• _Supplied data_
════

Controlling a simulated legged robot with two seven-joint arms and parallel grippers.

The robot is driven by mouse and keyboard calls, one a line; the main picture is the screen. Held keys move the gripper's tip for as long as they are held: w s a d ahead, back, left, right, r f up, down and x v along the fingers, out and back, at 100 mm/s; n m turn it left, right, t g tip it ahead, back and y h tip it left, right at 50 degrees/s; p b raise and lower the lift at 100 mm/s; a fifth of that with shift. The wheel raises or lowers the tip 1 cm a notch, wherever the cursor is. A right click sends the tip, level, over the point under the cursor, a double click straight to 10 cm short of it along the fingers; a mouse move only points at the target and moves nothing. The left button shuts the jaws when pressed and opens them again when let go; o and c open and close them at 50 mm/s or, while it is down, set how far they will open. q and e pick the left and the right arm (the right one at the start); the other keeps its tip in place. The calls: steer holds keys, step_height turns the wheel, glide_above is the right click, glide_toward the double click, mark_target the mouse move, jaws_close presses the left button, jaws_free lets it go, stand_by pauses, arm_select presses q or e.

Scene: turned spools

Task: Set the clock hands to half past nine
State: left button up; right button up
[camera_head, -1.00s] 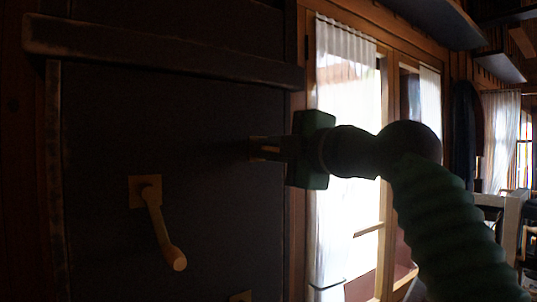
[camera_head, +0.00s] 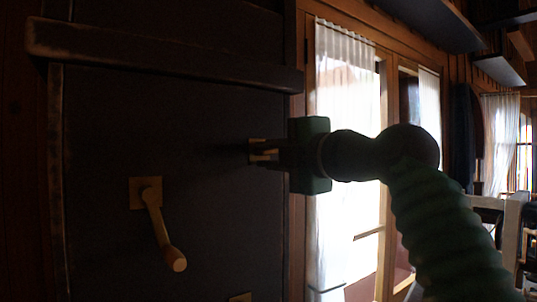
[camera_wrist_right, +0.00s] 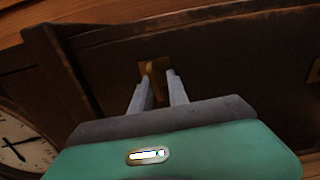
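A pale clock face (camera_wrist_right: 22,148) with dark hands shows at the lower left of the right wrist view, partly cut off by the frame; I cannot read the time. A yellowish crank (camera_head: 160,228) on a square plate sticks out of the dark panel in the head view. A second crank (camera_wrist_right: 151,72) is at my right gripper (camera_head: 268,151); its plate also shows in the head view (camera_head: 256,145). In the right wrist view the fingers (camera_wrist_right: 160,80) stand apart on either side of this crank, with a gap visible. My left gripper is out of view.
The dark panel (camera_head: 100,130) has a protruding ledge (camera_head: 160,57) above the cranks. Another small plate (camera_head: 240,297) shows at the bottom edge. A curtained window (camera_head: 345,120) and a pale chair (camera_head: 512,235) are to the right.

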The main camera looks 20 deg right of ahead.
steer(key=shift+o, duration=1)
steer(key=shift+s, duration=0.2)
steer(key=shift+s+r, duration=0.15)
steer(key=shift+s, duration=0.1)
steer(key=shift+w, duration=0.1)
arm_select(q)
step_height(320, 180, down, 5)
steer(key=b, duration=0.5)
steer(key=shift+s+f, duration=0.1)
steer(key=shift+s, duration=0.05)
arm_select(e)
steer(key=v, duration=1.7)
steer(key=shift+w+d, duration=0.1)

════

Reproduce the data word for word, excluding its pictures.

• _Correct answer_
Controlling a simulated legged robot with two seven-joint arms and parallel grippers.

The robot is driven by mouse and keyboard calls, one a line; the main picture is the screen. Held keys move the gripper's tip for as long as they are held: w s a d ahead, back, left, right, r f up, down and x v along the fingers, out and back, at 100 mm/s; n m turn it left, right, t g tip it ahead, back and y h tip it left, right at 50 degrees/s; p b raise and lower the lift at 100 mm/s; a fifth of that with shift. The wheel raises or lowers the tip 1 cm a notch, wherever the cursor is. A right click sends the tip, level, over the point under the cursor, a double click straight to 10 cm short of it along the fingers; a mouse move only points at the target and moves nothing. The left button shuts the jaws when pressed and opens them again when let go; o and c open and close them at 50 mm/s or, while it is down, set how far they will open. q and e pick the left and the right arm (the right one at the start); the other keeps its tip in place. The calls: steer holds keys, step_height turns the wheel, glide_above is the right click, glide_toward the double click, mark_target the mouse move, jaws_close presses the left button, jaws_free lets it go, stand_by pauses, arm_select presses q or e.

Scene: turned spools

Task: Set the clock hands to half past nine
State: left button up; right button up
[camera_head, -1.00s] 
[camera_head, +0.00s] 
[camera_wrist_right, +0.00s] 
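A pale clock face (camera_wrist_right: 22,148) with dark hands shows at the lower left of the right wrist view, partly cut off by the frame; I cannot read the time. A yellowish crank (camera_head: 160,228) on a square plate sticks out of the dark panel in the head view. A second crank (camera_wrist_right: 151,72) is at my right gripper (camera_head: 268,151); its plate also shows in the head view (camera_head: 256,145). In the right wrist view the fingers (camera_wrist_right: 160,80) stand apart on either side of this crank, with a gap visible. My left gripper is out of view.
The dark panel (camera_head: 100,130) has a protruding ledge (camera_head: 160,57) above the cranks. Another small plate (camera_head: 240,297) shows at the bottom edge. A curtained window (camera_head: 345,120) and a pale chair (camera_head: 512,235) are to the right.

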The main camera looks 20 deg right of ahead.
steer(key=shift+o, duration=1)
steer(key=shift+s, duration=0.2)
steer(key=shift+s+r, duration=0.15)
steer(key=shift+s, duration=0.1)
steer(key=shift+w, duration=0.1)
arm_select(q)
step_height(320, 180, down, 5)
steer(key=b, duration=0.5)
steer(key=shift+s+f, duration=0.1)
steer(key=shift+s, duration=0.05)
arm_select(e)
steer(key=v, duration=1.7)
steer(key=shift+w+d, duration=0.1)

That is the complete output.